Mots-clef : voile, islam, école, laïcité.
jeudi 4 octobre 2007
Au Phil du Temps
Le producteur Phil Spector est accusé de meurtre (P.S. : déclaré coupable le 14 avril 2009), et nous n'aurions pas l'idée de vous en parler, si à l'occasion de ce procès-fleuve, quelqu'un - béni soit-il - n'avait eu l'idée de réunir sur le site du "Monde" une mini-anthologie filmée des hits géants signés par ce génie de la production.

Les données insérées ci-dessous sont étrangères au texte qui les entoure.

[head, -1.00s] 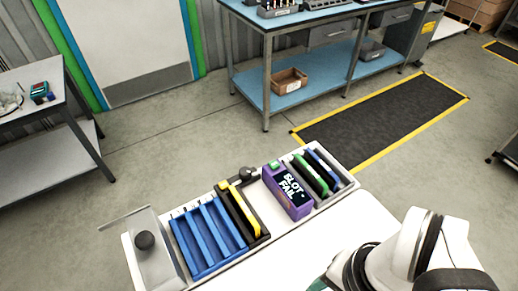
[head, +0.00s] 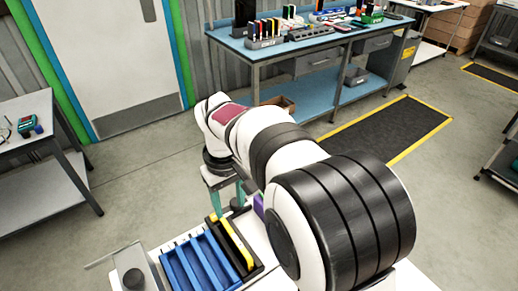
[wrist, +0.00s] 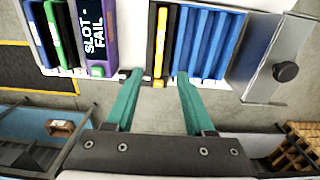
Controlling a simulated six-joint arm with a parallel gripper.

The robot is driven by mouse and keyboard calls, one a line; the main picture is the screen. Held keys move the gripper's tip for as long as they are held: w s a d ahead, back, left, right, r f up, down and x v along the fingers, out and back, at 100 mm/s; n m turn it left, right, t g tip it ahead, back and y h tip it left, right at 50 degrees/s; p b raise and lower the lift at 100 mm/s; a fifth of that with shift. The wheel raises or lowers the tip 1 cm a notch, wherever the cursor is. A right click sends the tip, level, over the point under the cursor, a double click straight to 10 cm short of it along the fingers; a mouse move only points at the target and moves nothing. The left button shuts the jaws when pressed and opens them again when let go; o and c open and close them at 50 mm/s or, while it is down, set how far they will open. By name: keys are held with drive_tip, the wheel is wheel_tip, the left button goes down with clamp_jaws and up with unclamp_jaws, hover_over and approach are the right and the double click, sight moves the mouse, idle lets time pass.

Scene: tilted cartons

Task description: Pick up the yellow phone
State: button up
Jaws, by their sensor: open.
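The yellow phone (head: 232,243) stands on edge in a black slotted carton (head: 252,268), next to the blue slotted carton. In the wrist view the phone (wrist: 160,42) shows as a narrow yellow strip in the black carton (wrist: 152,30). My gripper (wrist: 160,76) is open and empty. Its two green fingers are spread to either side of the phone's line, with the tips near the carton's edge.
The blue slotted carton (wrist: 212,40) is empty, beside a grey tray with a black knob (wrist: 285,71). A purple "SLOT FAIL" box (wrist: 96,35) and a carton holding green and blue phones (wrist: 53,30) stand on the other side.

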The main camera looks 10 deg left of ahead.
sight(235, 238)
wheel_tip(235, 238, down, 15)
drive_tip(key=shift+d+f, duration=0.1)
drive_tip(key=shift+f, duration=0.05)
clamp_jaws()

Neuf titres illustrés par des vidéos ultra-datées : "Spanish Harlem" (Ben E. King, 1961), "Be my Baby" (The Ronettes, 1963), "Da Doo Ron Ron" (The Crystals, 1963), "You've lost that lovin' feeling" (The Righteous Brothers, 1964), "River Deep, Mountain High" (Ike and Tina Turner, 1966), "Let it be" (Beatles, 1969), "Instant Karma" (John Lennon, 1970), "My Sweet Lord" (George Harrison, 1970), "Baby I love you" (The Ramones, 1980). Encaisser Tina Turner après les Ronettes et les Crystals, c'est mordre dans un piment après avoir sucé des bonbons ! A part les Ramones, commettant leur punkitude douteuse dans une guimauve sans intérêt, et les images gentillettes sans plus de "Let It Be", tout est bon (Harrison n'est pas une bête de scène, mais sa sincérité émeut). Quant aux images et aux voix des filles blacks (Ronettes, Crystals, Tina), elles sont fa-bu-leuses !
Mots-clef : phil spector, turner, crystals, ronettes, george harrison, sixties, musique, rock .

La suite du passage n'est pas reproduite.